A Moment in Which to Breathe Courtesy of Edmund de Waal

'On Travel in Winter' 2011 by Edmund de Waal
8 thrown porcelain vessels inside a lead lined, black laquer vitrine

Spent a lovely afternoon yesterday at the opening of, 'Backbone: Modern British Sculptors' at the NewArtCentre, Wiltshire (exhibition previously mentioned in post 23.3.11). A busy, bubbling gathering complemented by the gorgeous, sunny weather. 
In the midst of all of the chat I found myself infront of the Edmund de Waal piece above and slowly the background noise faded away as I became absorbed in the tranquility of the work. 
The more I see of his work the more I like it - a flat photograph on a computer screen doesn't do it justice. There's a sense that nothing is excessive in his work; it's carefully considered. It doesn't shout for attention. Yesterday it had the power to make me stop, breathe and really enjoy the moment viewing a piece of work I was seeing for the first time.  

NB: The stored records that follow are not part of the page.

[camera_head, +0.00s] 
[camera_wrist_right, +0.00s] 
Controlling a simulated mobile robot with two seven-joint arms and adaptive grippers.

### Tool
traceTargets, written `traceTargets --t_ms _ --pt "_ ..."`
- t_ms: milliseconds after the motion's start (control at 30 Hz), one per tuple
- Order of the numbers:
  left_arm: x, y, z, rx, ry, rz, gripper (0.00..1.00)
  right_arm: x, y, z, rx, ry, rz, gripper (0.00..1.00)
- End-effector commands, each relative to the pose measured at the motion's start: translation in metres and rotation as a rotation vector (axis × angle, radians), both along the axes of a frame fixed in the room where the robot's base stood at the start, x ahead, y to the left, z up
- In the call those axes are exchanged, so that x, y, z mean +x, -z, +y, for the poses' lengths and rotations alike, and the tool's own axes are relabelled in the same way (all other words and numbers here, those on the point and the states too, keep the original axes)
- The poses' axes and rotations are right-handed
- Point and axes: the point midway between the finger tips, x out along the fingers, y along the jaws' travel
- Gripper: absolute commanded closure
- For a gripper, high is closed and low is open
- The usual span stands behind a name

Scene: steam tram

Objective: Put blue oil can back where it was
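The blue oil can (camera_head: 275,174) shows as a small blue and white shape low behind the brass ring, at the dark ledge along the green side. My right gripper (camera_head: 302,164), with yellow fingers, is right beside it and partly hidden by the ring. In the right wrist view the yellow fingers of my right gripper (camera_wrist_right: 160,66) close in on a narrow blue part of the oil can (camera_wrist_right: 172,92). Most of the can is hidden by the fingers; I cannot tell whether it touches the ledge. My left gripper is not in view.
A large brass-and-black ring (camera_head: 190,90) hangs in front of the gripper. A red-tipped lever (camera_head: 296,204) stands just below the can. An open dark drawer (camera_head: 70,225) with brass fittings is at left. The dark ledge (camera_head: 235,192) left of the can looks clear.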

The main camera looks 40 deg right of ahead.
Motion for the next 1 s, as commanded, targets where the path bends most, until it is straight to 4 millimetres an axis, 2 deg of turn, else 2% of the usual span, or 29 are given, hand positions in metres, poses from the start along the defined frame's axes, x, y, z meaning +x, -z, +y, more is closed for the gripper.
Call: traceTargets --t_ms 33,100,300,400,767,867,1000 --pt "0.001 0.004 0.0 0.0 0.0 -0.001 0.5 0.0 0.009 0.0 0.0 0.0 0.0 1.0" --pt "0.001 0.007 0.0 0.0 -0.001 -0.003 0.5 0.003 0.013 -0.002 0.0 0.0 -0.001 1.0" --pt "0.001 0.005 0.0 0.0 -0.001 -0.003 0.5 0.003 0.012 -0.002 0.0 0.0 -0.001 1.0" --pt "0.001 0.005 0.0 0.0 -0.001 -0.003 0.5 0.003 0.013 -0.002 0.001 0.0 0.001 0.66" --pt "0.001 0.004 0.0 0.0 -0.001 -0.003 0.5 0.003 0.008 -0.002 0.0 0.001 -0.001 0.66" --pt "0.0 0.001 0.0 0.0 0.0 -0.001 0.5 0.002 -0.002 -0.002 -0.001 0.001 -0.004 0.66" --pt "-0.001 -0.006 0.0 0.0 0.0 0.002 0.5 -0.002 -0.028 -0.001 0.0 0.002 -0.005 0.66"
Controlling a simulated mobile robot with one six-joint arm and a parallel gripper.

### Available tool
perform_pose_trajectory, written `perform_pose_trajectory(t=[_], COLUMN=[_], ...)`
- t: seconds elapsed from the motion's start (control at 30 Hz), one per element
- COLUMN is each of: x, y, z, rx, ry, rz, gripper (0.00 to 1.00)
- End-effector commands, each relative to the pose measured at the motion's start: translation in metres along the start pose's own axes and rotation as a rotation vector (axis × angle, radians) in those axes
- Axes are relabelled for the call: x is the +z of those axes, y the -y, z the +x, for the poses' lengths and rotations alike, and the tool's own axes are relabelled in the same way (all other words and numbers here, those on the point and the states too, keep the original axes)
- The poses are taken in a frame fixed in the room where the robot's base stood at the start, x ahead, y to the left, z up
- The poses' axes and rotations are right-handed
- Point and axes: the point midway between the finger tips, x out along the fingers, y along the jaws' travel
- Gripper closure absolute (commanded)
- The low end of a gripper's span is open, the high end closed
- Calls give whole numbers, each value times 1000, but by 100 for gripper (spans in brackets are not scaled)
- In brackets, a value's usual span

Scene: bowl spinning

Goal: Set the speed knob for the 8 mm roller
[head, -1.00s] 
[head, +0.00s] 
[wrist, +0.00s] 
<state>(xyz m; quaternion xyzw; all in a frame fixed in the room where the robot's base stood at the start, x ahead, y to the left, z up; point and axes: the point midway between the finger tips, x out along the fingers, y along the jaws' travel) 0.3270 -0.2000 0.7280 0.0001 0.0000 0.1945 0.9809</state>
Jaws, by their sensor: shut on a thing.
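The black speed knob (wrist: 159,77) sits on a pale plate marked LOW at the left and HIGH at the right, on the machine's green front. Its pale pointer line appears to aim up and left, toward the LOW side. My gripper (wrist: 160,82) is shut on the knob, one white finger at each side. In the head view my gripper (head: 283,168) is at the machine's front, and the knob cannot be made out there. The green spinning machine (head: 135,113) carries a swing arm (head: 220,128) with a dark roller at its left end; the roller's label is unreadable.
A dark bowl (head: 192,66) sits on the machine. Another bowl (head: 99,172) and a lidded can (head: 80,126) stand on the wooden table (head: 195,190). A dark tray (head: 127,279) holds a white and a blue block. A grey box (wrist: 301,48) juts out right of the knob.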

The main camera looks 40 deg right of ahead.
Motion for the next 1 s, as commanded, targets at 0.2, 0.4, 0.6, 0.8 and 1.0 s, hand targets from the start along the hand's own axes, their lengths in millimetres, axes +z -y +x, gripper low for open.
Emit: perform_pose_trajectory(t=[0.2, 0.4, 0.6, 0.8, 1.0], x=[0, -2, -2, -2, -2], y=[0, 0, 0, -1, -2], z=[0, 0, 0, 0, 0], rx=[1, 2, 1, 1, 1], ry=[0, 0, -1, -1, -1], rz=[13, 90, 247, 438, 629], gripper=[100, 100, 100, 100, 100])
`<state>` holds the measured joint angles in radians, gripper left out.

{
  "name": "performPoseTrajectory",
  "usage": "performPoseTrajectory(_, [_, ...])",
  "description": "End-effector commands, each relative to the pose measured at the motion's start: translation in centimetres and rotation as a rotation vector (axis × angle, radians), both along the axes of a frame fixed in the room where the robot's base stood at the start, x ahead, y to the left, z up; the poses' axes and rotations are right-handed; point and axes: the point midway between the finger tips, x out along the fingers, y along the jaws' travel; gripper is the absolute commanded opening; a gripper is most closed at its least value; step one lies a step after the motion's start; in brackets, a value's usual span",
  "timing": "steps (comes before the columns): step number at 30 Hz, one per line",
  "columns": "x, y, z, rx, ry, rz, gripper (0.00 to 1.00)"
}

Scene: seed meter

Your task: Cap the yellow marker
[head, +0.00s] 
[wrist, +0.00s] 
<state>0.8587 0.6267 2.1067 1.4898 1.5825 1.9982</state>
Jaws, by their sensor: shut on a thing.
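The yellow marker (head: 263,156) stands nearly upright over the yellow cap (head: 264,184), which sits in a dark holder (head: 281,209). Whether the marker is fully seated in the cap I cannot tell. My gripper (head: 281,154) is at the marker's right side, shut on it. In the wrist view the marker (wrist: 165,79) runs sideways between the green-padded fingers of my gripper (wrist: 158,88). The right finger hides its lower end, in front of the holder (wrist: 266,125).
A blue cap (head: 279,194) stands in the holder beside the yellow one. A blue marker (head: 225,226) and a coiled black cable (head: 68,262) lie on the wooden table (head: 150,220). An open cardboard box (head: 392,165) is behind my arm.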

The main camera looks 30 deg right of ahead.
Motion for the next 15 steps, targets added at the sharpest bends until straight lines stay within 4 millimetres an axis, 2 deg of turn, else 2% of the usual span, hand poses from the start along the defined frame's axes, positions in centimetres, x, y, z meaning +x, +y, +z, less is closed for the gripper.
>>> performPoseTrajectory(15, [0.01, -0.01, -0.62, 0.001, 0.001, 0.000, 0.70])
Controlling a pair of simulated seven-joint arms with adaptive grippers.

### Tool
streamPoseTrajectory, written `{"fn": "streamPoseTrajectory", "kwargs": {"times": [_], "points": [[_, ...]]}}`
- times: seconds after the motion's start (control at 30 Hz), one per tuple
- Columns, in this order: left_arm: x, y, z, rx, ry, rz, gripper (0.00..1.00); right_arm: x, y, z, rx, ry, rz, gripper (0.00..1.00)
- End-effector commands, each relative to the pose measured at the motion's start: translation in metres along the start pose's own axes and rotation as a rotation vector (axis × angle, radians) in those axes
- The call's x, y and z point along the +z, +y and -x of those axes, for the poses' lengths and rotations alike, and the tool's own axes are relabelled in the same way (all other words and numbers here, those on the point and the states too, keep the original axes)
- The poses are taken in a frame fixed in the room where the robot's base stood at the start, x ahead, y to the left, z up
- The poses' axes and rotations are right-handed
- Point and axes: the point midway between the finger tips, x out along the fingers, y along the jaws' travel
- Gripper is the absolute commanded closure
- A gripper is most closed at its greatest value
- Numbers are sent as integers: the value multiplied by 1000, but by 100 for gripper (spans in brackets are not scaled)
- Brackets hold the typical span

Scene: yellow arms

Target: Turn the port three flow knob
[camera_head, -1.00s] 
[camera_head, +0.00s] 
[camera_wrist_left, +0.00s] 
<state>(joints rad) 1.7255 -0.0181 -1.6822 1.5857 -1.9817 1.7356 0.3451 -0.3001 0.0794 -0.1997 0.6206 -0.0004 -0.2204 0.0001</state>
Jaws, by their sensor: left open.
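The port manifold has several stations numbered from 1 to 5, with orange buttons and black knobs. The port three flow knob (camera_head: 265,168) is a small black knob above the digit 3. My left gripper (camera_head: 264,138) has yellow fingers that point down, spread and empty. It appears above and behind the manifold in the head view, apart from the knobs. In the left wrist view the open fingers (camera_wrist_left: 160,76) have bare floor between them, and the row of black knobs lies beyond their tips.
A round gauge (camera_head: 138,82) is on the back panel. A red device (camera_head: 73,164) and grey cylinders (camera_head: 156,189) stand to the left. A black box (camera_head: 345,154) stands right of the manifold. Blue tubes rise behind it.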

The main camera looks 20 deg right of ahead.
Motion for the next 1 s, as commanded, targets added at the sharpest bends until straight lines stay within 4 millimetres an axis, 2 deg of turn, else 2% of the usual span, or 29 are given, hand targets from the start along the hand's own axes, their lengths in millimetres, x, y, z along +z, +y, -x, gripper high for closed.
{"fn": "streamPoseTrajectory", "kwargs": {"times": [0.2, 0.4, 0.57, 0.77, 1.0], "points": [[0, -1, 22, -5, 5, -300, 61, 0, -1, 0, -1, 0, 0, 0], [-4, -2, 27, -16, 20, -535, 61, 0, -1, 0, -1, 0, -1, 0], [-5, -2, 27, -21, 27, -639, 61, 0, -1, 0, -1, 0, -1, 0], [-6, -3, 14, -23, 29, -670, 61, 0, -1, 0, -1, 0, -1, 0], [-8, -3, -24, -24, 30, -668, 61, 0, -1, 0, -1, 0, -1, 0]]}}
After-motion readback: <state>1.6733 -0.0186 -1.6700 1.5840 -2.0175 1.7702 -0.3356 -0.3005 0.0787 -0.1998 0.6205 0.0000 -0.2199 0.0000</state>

The thoughtful, measured way in which de Waal's ceramic work is approached is also reflected in his writing. If you haven't come across 'The Hare with the Amber Eyes' yet, it's well worth seeking out. Beautifully written, it's the true story of an inheritance of hundreds of Japanese Netsuke passed onto de Wal by a favourite Uncle. The book maps the journey of the netsuke as they are passed along generations of the author's family dating back to the 1800's and charts the fascinating history of the family too.